А мы тоже стали с интересом разглядывать чисто убранный двор с разными постройками около костела. Успели разглядеть и нескольких, таких же румяных и пышных девиц, которым, оказывается, тоже было интересно, кто там пришел. Несколькими минутами позже та девица, что побежала доложить о нас, открыла калитку и с приветливым «Прóшу, панове», провела нас к одной из построек во дворе, видимо, добротному жилищу ксендза. Тот с широкой улыбкой встретил нас у входа и не менее широким жестом пригласил: «Прошу пройти ко мне, господа офицеры Красной Армии». Мы были изумлены его чистым русским языком и обрадованы, что нам не придется подбирать слова и жесты для общения. И внешне он был благообразен, улыбчив, а глаза его казались спокойными и даже мудрыми.
Провел он нас в скромно, но хорошо обставленную комнату, видимо столовую, или по-церковному трапезную, усадил нас на диван, сам сел в кресло напротив, и потекла у нас беседа. Собеседником он оказался весьма интересным, сыпал цитатами из «Вопросов ленинизма» Сталина, из «Краткого курса истории ВКП(б)», часто ссылался на Маркса… Ну и ну, подумали мы! Он же не одну фору даст даже некоторым нашим политработникам!
В общем, во всех этих вопросах нам он показался более сведущ, чем его гости, хотя мы вроде бы тоже не лезли за словом в карман. С его слов мы сделали вывод, что польский народ благодарен за освобождение, ему нравятся и Красная Армия, и сама советская власть. Вот только если бы у нас не было колхозов. До конца тогда мы так и не поняли, почему поляки так люто ненавидели эту форму сельского хозяйства. Мы считали колхозы самой правильной организацией сельхозпроизводства. Без них, тем более потеряв столько крепких хозяйств на Украине, в Белоруссии да и в России, не устоять бы нам против такой силы, какой была Германия со многими европейскими экономиками. А наша страна все-таки выстояла и оказалась способной обеспечить свою армию всем необходимым не только для успешного отпора, для освобождения не только своей земли, но уже и части Польши.
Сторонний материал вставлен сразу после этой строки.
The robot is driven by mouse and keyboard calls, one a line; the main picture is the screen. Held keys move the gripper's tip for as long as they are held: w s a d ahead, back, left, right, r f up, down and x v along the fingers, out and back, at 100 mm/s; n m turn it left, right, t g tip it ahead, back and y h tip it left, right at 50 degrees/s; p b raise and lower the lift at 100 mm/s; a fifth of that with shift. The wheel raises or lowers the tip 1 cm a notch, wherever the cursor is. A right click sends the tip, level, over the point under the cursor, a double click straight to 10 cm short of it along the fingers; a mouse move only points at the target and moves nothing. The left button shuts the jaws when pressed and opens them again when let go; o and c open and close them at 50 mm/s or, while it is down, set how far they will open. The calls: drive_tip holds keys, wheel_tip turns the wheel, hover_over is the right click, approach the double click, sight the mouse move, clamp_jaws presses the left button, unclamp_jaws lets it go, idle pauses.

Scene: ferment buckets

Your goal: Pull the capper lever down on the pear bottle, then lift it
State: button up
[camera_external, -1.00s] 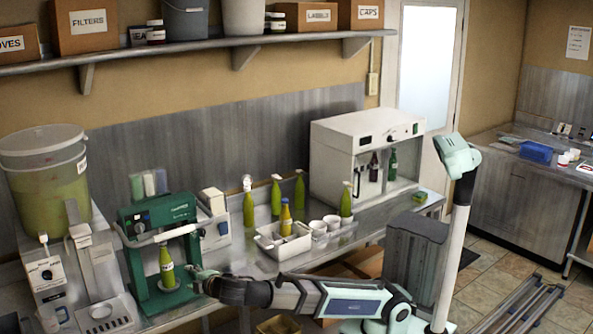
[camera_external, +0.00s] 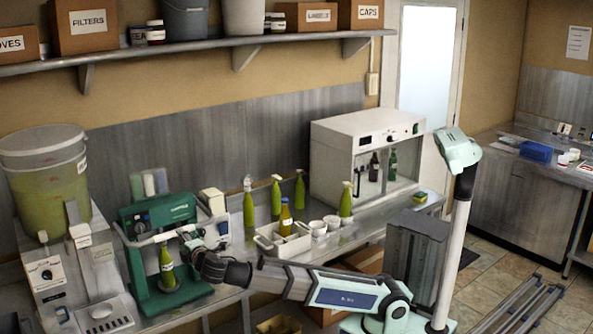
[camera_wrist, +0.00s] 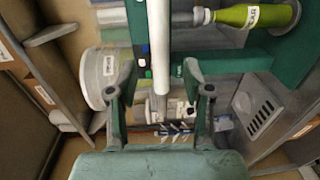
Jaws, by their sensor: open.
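The green capper (camera_external: 138,262) stands on the bench at the left, and its green frame also fills part of the wrist view (camera_wrist: 228,58). The green pear bottle (camera_external: 167,266) with a pale label stands upright in it; the wrist view shows this bottle (camera_wrist: 240,15) at top right. The white capper lever (camera_external: 160,238) runs across the capper's front, raised above the bottle. My gripper (camera_external: 188,238) is at the lever's right end. In the wrist view my gripper (camera_wrist: 160,70) is open, with the lever (camera_wrist: 159,45) appearing between its two fingers; contact cannot be told.
A white tray (camera_external: 268,246) holding a yellowish bottle, white cups (camera_external: 318,227) and several green bottles stand to the right of the capper. A dispenser (camera_external: 48,285) and a large bucket (camera_external: 45,190) are at the left. A shelf (camera_external: 200,45) runs above.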

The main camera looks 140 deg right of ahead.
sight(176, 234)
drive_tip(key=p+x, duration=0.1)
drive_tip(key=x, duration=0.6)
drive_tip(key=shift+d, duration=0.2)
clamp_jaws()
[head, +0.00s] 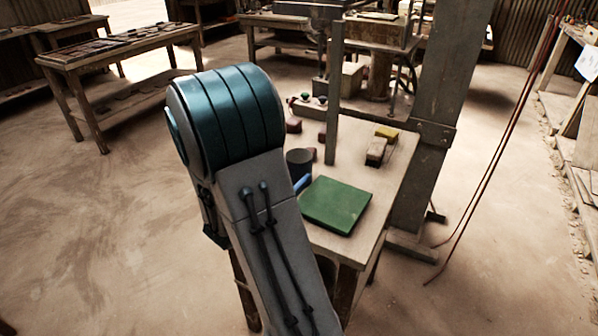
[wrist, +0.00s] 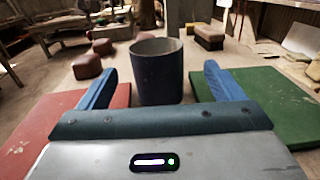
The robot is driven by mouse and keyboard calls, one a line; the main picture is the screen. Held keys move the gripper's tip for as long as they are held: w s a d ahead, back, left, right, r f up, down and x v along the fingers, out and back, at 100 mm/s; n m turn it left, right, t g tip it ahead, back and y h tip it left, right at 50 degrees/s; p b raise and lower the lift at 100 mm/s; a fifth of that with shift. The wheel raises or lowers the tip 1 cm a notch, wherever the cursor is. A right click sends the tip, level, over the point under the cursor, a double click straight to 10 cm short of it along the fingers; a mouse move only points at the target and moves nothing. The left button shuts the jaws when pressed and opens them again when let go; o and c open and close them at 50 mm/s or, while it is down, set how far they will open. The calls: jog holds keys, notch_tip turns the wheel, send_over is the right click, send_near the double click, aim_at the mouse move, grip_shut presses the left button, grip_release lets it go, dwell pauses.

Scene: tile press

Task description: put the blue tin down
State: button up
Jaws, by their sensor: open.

В этом мы были твердо уверены тогда и теперь, в XXI веке, несмотря на злобные атаки современных псевдоисториков, клевещущих на коллективизацию в СССР.
Это потом, значительно позже, уже через несколько дней после Победы, там, в Германии, нам показали геббельсовский пропагандистский фильм, оболванивавший головы и самим немцам, да и полякам тоже. Фашистская пропаганда долго, изощренно и разнузданно клеветала на Советский Союз, пытаясь разжечь и в немцах, и в поляках ненависть к нашей стране и к советским людям вообще.
Пока шла наша беседа с ксендзом, девицы поочередно (а их было, наверное, с десяток!) мелькали туда-сюда, накрывая на стол. И когда гостеприимный хозяин пригласил нас к столу, мы просто обомлели. Такого обилия разнообразных блюд, вин и закусок никому из нас до сих пор не доводилось видеть вообще. Мы, конечно, не упустили случая. Узнали мы вкус и настоящей фирменной польской водки «Выборовой» (отборной), и «Монопольки», которые не очень отличались от нашей «наркомовской». Многие блюда были в диковинку. Да, поляк наш не ошибся: здесь «герман» ничего «не зáбрав», а может, даже и добавил кое-чего.
И беседа, и застолье продлились почти до темноты. Галантно, как умели, мы поблагодарили ксендза за гостеприимство, за отменный обед и за содержательную беседу и сказали, что эта встреча нам запомнится надолго. И верно, до сих пор помнится! Вышли мы, сопровождаемые этим католическим священником и почти всеми девушками, следовавшими за нами в почтенном отдалении, вежливо попрощались с ксендзом, раскланялись и с девушками. Вернулись к поляку, который нас так удачно отфутболил, чтобы и его поблагодарить за добрый совет. Ну а здесь под действием ксендзового угощения нам захотелось поговорить и с этим поляком. Но, поскольку уже стемнело, попросились переночевать у него.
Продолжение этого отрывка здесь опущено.